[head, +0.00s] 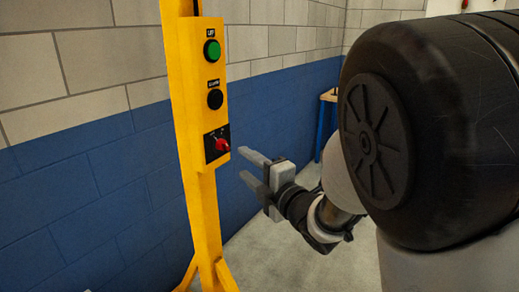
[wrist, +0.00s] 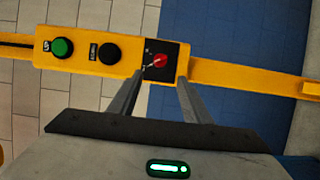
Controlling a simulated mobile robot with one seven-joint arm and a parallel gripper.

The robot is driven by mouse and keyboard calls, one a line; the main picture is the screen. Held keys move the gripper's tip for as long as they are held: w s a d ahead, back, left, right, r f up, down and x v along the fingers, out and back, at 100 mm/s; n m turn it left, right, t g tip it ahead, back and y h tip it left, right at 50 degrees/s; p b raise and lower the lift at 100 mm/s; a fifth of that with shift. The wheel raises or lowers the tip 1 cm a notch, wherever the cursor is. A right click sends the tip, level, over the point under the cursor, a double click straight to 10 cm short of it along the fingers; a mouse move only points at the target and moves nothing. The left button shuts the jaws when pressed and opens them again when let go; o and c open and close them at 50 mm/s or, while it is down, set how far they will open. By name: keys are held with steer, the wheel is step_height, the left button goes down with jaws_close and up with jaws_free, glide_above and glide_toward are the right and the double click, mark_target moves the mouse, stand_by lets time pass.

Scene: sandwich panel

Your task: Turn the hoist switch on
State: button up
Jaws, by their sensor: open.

> **YOUR GOAL**
The pictures should not be reproduced; quote all of the other material exactly.

> **TASK SOLUTION**
[head, +0.00s] 
[wrist, +0.00s] 
Controlling a simulated mobile robot with one seven-joint arm and a parallel gripper.

The robot is driven by mouse and keyboard calls, one a line; the main picture is the screen. Held keys move the gripper's tip for as long as they are held: w s a d ahead, back, left, right, r f up, down and x v along the fingers, out and back, at 100 mm/s; n m turn it left, right, t g tip it ahead, back and y h tip it left, right at 50 degrees/s; p b raise and lower the lift at 100 mm/s; a fifth of that with shift. The wheel raises or lowers the tip 1 cm a notch, wherever the cursor is. A right click sends the tip, level, over the point under the cursor, a double click straight to 10 cm short of it along the fingers; a mouse move only points at the target and moves nothing. The left button shuts the jaws when pressed and opens them again when let go; o and c open and close them at 50 mm/s or, while it is down, set how far they will open. By name: keys are held with steer, the wheel is step_height, the left button goes down with jaws_close and up with jaws_free, glide_above and glide_toward are the right and the double click, mark_target moves the mouse, stand_by lets time pass.

Scene: sandwich panel

Your task: Turn the hoist switch on
State: button up
Jaws, by their sensor: open.

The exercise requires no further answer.